Kasus kekerasan berbasis gender yang terus meningkat dari tahun ke tahun sudah seharusnya disadari sebagai alarm keras bagi semua pihak untuk kembali berefleksi, bahwa ruang aman belum sepenuhnya terwujud. Semua pihak baik keluarga, sekolah, masyakarat dan negara memiliki tanggungjawab untuk mewujudkan ruang aman, khususnya bagi perempuan, anak dan disabilitas yang secara fakta dan data masih menjadi kelompok yang paling berisiko mengalami kekerasan.
Ruang aman dapat terwujud ketika budaya aman sudah terbangun. Setidaknya ada tiga aspek yang harus dipenuhi dalam mewujudkan ruang aman. Pertama, memastikan setiap orang menjadi orang yang aman artinya setiap orang bertanggungjawab untuk bersikap dan bertindak memberikan keamanan bagi siapa saja; kedua, memastikan setiap tempat menjadi tempat yang aman bagi siapa saja dan terbebas dari perundungan, diskriminasi dan kekerasan; ketiga, memastikan bahwa setiap aktivitas yang dilakukan menjamin keselamatan fisik dan mental bagi siapapun yang terlibat. Membangun budaya aman harus dipahami secara utuh bukan hanya sekedar jargon.
Berlatar belakang hal tersebut, bertempat di Pendapa Kecamatan Laweyan, dalam rangka memperingati Hari Anak Nasional 2025, Yayasan Yekti Angudi Piadeging Hukum Indonesia (YAPHI) berkolaborasi dan Forum Orang Tua Anak Disabilitas (Fortunas) mengadakan kegiatan kampanye Hari Anak Nasional (HAN), Sabtu (26/7) mengambil tema “Membangun Budaya Aman, Wujudkan Ruang Tanpa Kekerasan”. Harapannya peringatan Hari Anak Nasional tidak berhenti pada kegiatan seremonial tetapi menjadi sebuah gerakan untuk mengajak semua pihak berefleksi dan menentukan langkah kolaborasi bersama untuk mewujudkan ruang tanpa kekerasan.
Nungki Anggorowati, wakil dari Kecamatan Laweyan dalam sambutannya mengatakan bahwa peringatan HAN bukan hanya kegiatan perayaan semata tapi mengingatkan komitmen terhadap hak anak. Ia memberi apresiasi kepada anak-anak difabel karena bersama pemerintah Kecamatan Laweyan telah berusaha terciptanya inklusif dengan mendukung anak-anak difabel berkegiatan. Menurutnya, melalui forum peringatan HAN, ia berharap ke depan lebih ada langkah nyata sistem pendukung yang baik dan sebagai pengingat bahwa anak adalah anugerah dan amanat, maka pihaknya berharap kecamatan Laweyan adalah perwujudan kecamatan ramah, anak Inklusi dan inspiratif.

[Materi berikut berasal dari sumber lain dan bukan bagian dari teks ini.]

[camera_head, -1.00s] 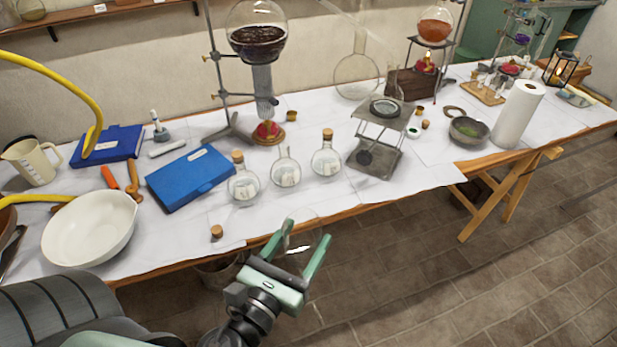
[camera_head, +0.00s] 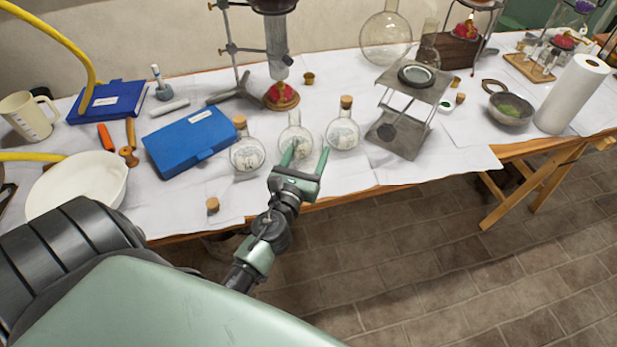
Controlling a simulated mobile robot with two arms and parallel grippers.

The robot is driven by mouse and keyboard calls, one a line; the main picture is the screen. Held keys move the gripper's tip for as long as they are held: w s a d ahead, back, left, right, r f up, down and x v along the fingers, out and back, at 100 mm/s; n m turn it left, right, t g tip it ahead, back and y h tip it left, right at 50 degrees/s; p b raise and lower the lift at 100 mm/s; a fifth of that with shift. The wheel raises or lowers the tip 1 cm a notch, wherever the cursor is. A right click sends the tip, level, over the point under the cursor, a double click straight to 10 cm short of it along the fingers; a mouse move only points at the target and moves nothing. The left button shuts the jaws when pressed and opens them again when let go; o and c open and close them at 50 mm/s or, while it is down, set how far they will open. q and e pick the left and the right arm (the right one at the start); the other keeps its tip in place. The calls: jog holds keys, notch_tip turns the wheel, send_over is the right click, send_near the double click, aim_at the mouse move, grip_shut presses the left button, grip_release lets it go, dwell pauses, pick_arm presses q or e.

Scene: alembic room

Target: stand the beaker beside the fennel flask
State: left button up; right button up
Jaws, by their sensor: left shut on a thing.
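Three round glass flasks with paper labels stand in a row on the white-covered table: a corked left one (camera_head: 247,153), an open middle one (camera_head: 295,135) and a corked right one (camera_head: 342,132). I cannot read the labels, so I cannot tell which is the fennel flask. My left gripper (camera_head: 305,163) is over the table's front edge, just in front of the middle and right flasks. Its fingers are shut on a clear glass thing, likely the beaker, whose outline barely shows against the flasks and cloth. I cannot tell whether it touches the table. My right gripper is not in view.
A blue case (camera_head: 188,141) lies left of the flasks, and a loose cork (camera_head: 212,205) stands near the front edge. A metal stand (camera_head: 402,120) is to the right. Bare cloth (camera_head: 450,162) lies right of that stand, along the front edge.

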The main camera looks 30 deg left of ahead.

Edukasi tentang Pemenuhan Hak Anak
Dalam acara yang dihadiri oleh 100 lebih orangtua dan anak difabel tersebut juga disampaikan edukasi terkait pemenuhan hak anak dengan paparan tentang hak anak dan bagaimana memberi perlindungan kepada anak difabel. Termasuk bagaimana ketika menghadapi perundungan. Selain pemaparan, edukasi juga menggunakan media video pendek bertema perlindungan anak. Pada sesi diskusi, ada beberapa pertanyaan mencuat terkait perundungan dan definisi anak difabel sesuai dengan Undang-undang nomor 8 tahun 2016 tentang Penyandang Disabilitas. (Dorkas Febria/Ast)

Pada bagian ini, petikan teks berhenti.